RDC – Freddy Matungulu : « Le report de la présidentielle au-delà de 2016 serait une erreur »

Jeudi 24 septembre 2015 - 13:03

Après avoir pris sa retraite anticipée du FMI, Freddy Matungulu Mbayamu Ilankir, 60 ans, voudrait se lancer dans la course à la présidentielle congolaise de 2016. L'ancien ministre de l'Économie s’est confié à « Jeune Afrique ».

Il y pense depuis quelques temps, mais c’est vers la fin de l’année 2014 que Freddy Matungulu Mbayamu Ilankir a décidé de quitter son poste au Fonds monétaire international (FMI) pour se consacrer « entièrement » à la politique. Avec une principale motivation derrière la tête : devenir le prochain président de la RDC.
« Alors que le débat sur la modification de la Constitution [pour permettre au président Joseph Kabila de briguer un troisième mandat, NDRL] faisait rage au pays entre 2013 et 2014, je me suis senti sous pression. Je ne pouvais plus continuer à rester au FMI alors que tout le monde essayait de donner de la voix », explique Freddy Matungulu Mbayamu, d’un ton calme et déterminé. « Il fallait passer à l’action », ajoute-t-il.
Première étape : une « réflexion » publiée début décembre 2014 sur Jeune Afrique dans laquelle le technocrate de 60 ans s’en prend avec véhémence aux politiciens et à l’élite de son pays. « Cette ‘élite’ intellectuelle et politique qui affectionne les titres d’Honorable et d’Excellence, mais qui chaque jour se déshonore en excellant dans toutes les vilenies, absolument toutes, pour parvenir au sommet d’une hiérarchie sociale devenue nauséabonde ou s’y maintenir à tout prix, en entretenant la détresse et la déshumanisation de notre société désemparée », dénonçait-il.

Congo na biso

Quelques jours plus tard, il quitte son poste de chef de division adjoint au département Afrique au FMI. Pour se libérer du devoir de réserve et retrouver sa liberté de parole. Il se lance alors dans une campagne médiatique tout azimuts, multipliant tribunes et prises de position dans la presse internationale et nationale. Avec l’œil toujours fixé sur la présidentielle prévue le 27 novembre 2016, il a ressuscité un « petit parti politique » et l’a rebaptisé Congo na biso [Notre Congo, en lingala, l’une des langues nationales de la RDC, NDLR].
Mais « par respect pour les Congolais », Freddy Matungulu attend son retour en RDC pour annoncer officiellement sa candidature à la présidence de la République. Lui qui a été le tout premier ministre de l’Économie, du Budget et des Finances du régime de Joseph Kabila, pendant deux ans (2001-2003), avant de rendre son tablier.
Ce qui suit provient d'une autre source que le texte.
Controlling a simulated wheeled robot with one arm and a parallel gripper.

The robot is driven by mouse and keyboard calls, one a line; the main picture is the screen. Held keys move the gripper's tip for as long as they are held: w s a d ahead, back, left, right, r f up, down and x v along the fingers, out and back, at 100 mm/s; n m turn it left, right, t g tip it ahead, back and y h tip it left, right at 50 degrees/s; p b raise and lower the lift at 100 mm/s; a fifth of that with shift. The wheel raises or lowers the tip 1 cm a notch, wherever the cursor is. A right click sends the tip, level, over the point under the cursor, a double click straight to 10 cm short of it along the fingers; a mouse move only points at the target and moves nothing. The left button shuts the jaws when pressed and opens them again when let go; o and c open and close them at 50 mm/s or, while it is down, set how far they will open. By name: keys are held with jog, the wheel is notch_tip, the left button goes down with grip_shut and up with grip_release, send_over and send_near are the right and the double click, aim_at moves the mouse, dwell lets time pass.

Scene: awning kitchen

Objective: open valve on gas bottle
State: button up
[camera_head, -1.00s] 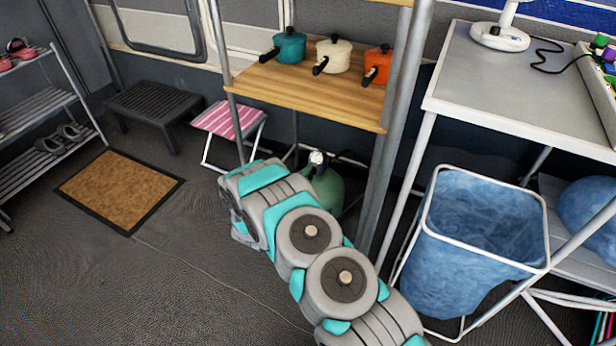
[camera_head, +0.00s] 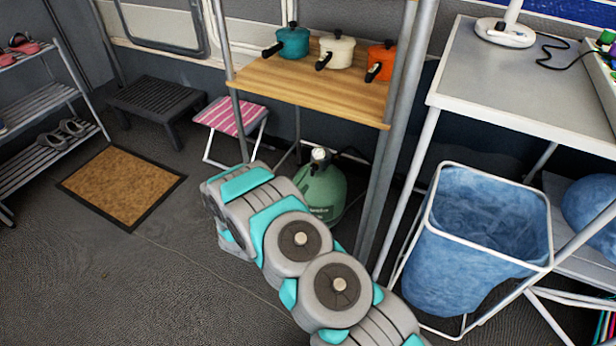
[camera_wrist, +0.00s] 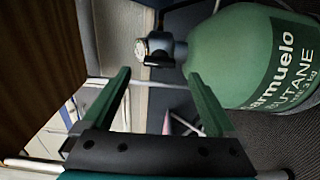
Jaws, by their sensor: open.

Pourquoi Matungulu a quitté Kabila

Le divorce d’avec le président Kabila fut « dramatique », selon l’ancien ministre. Plus de dix ans plus tard, il s’en souvient : « Après deux ans de fonctionnement normal des institutions de la République, il apparaissait de plus en plus clairement qu’il y avait un essoufflement. Au niveau la gestion des dépenses, il était devenu difficile de s’assurer que certaines sommes importantes allaient bien là où elles étaient réellement affectées ».
Au début, Matungulu tente de faire de la résistance, refusant à autoriser « certains décaissements importants qui [lui] paraissaient de nature à perturber le programme budgétaire du gouvernement ». Mais il est rappelé à Kinshasa alors qu’il séjournait à Lubumbashi pour défendre le projet de budget 2013 devant l’Assemblée nationale, dont le siège était alors dans la capitale du Katanga.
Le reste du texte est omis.